Both the line containing "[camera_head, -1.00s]" and the line containing "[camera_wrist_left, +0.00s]" are part of the range to copy, along with every line between them. Copy it exactly and leave out the pictures.

= = = =

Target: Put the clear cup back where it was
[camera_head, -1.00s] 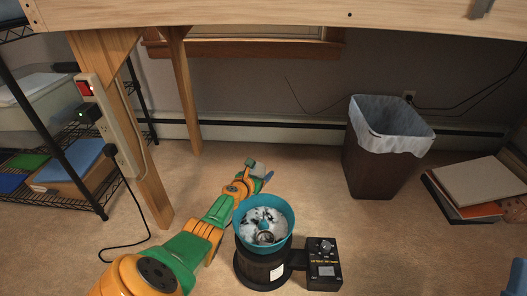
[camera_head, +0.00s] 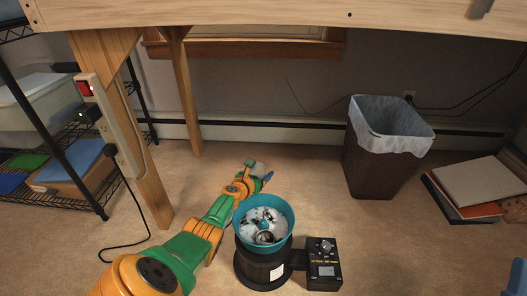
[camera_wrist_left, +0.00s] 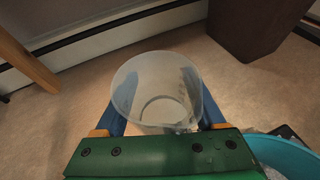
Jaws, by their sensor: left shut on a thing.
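The clear cup (camera_wrist_left: 160,85) is upright and see-through in the left wrist view, between the blue fingers of my left gripper (camera_wrist_left: 160,118). In the head view my left gripper (camera_head: 260,177) reaches out past the teal bowl, shut on the cup (camera_head: 257,167), which is small and faint there. I cannot tell whether the cup's base touches the floor. At the lower right edge of the head view a bit of blue shows, too little to tell what it is. My right gripper is not in view.
A teal bowl (camera_head: 289,222) with white and dark contents sits on a black machine (camera_head: 262,268) with a control box (camera_head: 323,265). A lined brown bin (camera_head: 375,170) stands to the right. Wooden legs (camera_head: 186,95) and a wire shelf (camera_head: 70,200) are at left. Floor between is clear.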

= = = =

▶ [OUTPUT OF THE EXERCISE]
[camera_head, -1.00s] 
[camera_head, +0.00s] 
[camera_wrist_left, +0.00s] 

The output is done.